• _EXERCISE PROMPT_
Wherever the word "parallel" appears in a line, extract that line.

• _SUPPLIED RECORDS_
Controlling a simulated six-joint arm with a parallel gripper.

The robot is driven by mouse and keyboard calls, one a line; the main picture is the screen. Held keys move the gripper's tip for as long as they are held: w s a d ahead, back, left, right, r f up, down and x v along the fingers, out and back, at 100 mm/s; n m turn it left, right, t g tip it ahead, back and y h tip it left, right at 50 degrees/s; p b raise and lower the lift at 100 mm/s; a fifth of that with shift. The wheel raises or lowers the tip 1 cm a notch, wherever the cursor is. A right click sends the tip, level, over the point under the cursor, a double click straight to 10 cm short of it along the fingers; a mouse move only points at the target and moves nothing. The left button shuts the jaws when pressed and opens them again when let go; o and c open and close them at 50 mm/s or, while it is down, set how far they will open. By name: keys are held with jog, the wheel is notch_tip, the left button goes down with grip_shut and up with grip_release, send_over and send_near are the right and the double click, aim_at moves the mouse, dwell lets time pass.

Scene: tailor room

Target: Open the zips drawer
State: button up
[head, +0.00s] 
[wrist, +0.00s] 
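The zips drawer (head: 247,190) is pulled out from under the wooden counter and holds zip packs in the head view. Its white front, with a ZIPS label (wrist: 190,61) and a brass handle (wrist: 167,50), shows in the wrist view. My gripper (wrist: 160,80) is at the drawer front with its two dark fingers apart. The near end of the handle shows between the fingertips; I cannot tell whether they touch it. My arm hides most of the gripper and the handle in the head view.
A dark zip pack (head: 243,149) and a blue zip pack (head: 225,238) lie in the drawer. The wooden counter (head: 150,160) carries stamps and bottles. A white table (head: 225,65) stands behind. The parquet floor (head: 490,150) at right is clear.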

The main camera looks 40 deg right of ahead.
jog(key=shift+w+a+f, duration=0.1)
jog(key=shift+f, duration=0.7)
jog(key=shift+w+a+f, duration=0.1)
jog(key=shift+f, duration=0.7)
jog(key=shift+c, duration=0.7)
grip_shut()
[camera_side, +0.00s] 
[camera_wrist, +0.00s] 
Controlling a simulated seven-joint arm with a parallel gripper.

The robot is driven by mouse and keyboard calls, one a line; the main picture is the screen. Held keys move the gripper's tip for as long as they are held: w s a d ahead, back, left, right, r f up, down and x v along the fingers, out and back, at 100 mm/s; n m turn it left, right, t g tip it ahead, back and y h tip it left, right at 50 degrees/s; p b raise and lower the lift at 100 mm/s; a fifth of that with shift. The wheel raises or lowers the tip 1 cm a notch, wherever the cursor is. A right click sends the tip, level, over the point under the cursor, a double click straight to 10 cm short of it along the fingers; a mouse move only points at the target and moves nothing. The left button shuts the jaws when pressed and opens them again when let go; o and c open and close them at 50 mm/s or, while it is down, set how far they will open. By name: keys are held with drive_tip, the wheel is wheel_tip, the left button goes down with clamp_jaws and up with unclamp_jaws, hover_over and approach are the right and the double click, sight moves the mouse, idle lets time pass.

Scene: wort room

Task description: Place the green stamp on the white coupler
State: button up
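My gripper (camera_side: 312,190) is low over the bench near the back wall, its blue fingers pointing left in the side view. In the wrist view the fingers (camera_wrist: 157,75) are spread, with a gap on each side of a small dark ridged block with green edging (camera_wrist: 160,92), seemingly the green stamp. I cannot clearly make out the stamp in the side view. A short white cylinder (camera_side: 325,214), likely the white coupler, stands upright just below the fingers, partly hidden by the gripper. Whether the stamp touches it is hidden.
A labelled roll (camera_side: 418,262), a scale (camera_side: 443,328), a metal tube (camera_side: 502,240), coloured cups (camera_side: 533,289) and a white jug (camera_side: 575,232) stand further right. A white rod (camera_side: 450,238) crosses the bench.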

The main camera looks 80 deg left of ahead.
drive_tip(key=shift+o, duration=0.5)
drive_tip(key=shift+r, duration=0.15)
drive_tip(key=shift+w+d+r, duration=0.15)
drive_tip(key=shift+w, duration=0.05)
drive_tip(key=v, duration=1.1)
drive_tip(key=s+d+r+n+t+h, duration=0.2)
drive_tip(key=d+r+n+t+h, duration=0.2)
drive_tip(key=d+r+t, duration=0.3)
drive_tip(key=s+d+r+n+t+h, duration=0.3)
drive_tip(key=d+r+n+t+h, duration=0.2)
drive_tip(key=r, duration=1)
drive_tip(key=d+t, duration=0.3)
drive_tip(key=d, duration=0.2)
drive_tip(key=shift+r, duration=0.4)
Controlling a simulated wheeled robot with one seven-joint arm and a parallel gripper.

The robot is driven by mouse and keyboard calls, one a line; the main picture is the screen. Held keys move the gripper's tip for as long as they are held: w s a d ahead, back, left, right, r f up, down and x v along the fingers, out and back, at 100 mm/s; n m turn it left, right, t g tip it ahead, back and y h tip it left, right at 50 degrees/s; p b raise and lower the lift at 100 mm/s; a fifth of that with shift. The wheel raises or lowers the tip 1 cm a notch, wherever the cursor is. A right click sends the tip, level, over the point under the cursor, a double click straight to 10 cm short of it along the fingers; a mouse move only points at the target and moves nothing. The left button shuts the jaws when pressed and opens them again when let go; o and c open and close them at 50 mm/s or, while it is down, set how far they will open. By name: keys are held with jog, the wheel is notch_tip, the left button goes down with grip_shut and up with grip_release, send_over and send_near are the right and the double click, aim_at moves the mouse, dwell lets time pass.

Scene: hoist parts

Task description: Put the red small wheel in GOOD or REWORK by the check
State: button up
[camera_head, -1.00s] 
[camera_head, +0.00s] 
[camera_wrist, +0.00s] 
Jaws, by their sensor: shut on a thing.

• _ANSWER TO THE TASK_
Controlling a simulated six-joint arm with a parallel gripper.
Controlling a simulated seven-joint arm with a parallel gripper.
Controlling a simulated wheeled robot with one seven-joint arm and a parallel gripper.

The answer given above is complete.